After 140 days, the Texas Legislature closed its 79th session on May 30. Since the governor has until June 19 to sign or veto bills on his desk, it will take a few more weeks to thoroughly understand the impact of this session on UNT.
The state's $140 billion budget includes an additional $80 million for the cost-based formulas that support the operations of Texas' four-year general academic institutions. In addition, legislators restored 4.9 percent of the 5 percent they cut from non-formula items in previous sessions. Taken together, this means UNT will receive about $4 million in additional general revenue funds.
UNT administrators set full formula funding as the session's highest priority, according to President Norval Pohl.
"We are greatly encouraged by the Legislature's commitment to increase funding to higher education through the formulas," Pohl says. "The formulas, more than any other funding mechanism, follow the students and equitably provide funding to the institutions where the students are being taught."
"UNT is a good steward of the state's resources and as long as we have sufficient money, we will continue to educate as many people as we can," Pohl says. "If we don't have sufficient resources, we plan to educate the students we have very well."
While the $4 million in new funding will help cover the costs of educating 31,000 students, it does not cover them completely or provide funds for new initiatives or capital improvements.
During this session, UNT requested $94 million in tuition revenue bonds to build a new College of Business Administration Building and fund renovations to 11 existing buildings.
However, legislators did not pass the bill that would have granted tuition revenue bond approval for all of Texas' universities and colleges. Had it passed, the bill would have provided enough funding to launch construction of a new business building and some major renovations, due to the dedicated work and support of Rep. Myra Crownover and Sen. Florence Shapiro, Pohl says.

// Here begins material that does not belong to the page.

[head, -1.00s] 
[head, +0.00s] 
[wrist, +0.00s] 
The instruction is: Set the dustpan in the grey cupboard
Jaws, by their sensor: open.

UNT's current Business Administration Building was constructed in 1960, and since then the number of faculty in the college has grown from 36 to 107, while the number of students has grown from 1,850 to 5,710. The TRB funds would have supported construction of a new 200,000-square-foot facility.

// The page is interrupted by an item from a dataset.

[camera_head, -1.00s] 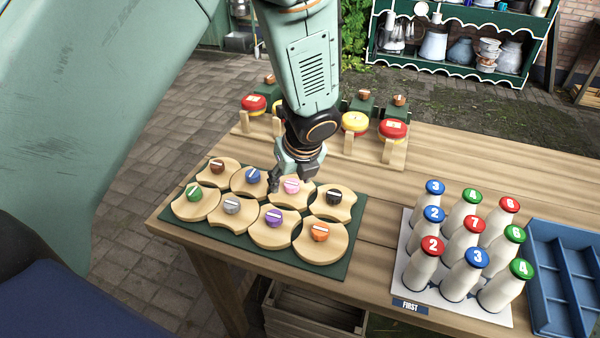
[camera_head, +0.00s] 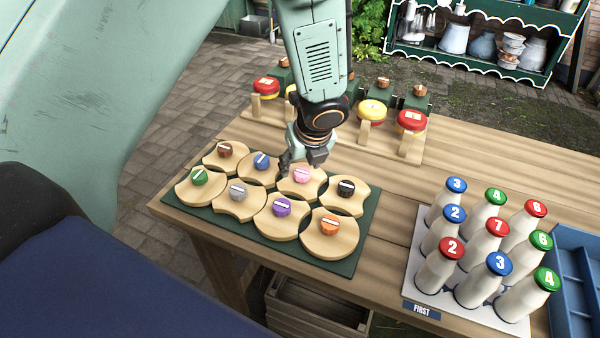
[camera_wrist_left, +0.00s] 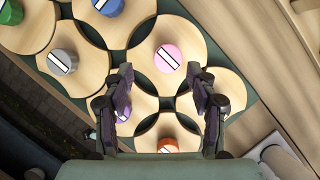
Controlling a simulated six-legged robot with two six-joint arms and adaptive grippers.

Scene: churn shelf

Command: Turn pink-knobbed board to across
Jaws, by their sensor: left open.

With a 687,707-square-foot space deficit, UNT has a 25 percent space shortage, according to the Texas Higher Education Committee. This is the second largest space deficit of any Texas university.
"Since the Legislature came very close to passing the bill, I am hopeful that any special session this year would include the need for providing higher education capital improvements," Pohl says.
In addition, Sen. Royce West's bill to establish a UNT law school in Dallas passed the Senate and the House Higher Education Committee, but ultimately died with more than 300 other bills that did not make it onto the House calendar in the final days.
"We simply ran out of time this session," says UNT System Chancellor Lee Jackson. "It is significant that on our first attempt to establish a law school, the bill was successful in the Senate and had more than 25 co-sponsors in the House. Like any major new idea, proposals for new professional schools can take years, but we are committed to continue our work and we're encouraged by our progress. With the strong efforts of Sen. Royce West and UNT alumnus Rep. Tony Goolsby, we came very close to passing this measure in 2005."
UNT has explored the need for a public law school in the Dallas-Fort Worth area since 1980, when it began developing a law library collection.
Dallas-Fort Worth, the ninth largest metropolitan region in the country, is the largest region without a public law school. Even though more than 1,700 new legal jobs are produced each year in North Texas, area employers must recruit many trained attorneys from other regions and states, according to Jackson.
This legislative session produced few major policy changes in higher education, but numerous refinements were made in financial aid and admission policies that will be analyzed and communicated to students and other interested parties in coming weeks, after the governor has signed or vetoed legislation, says Jackson.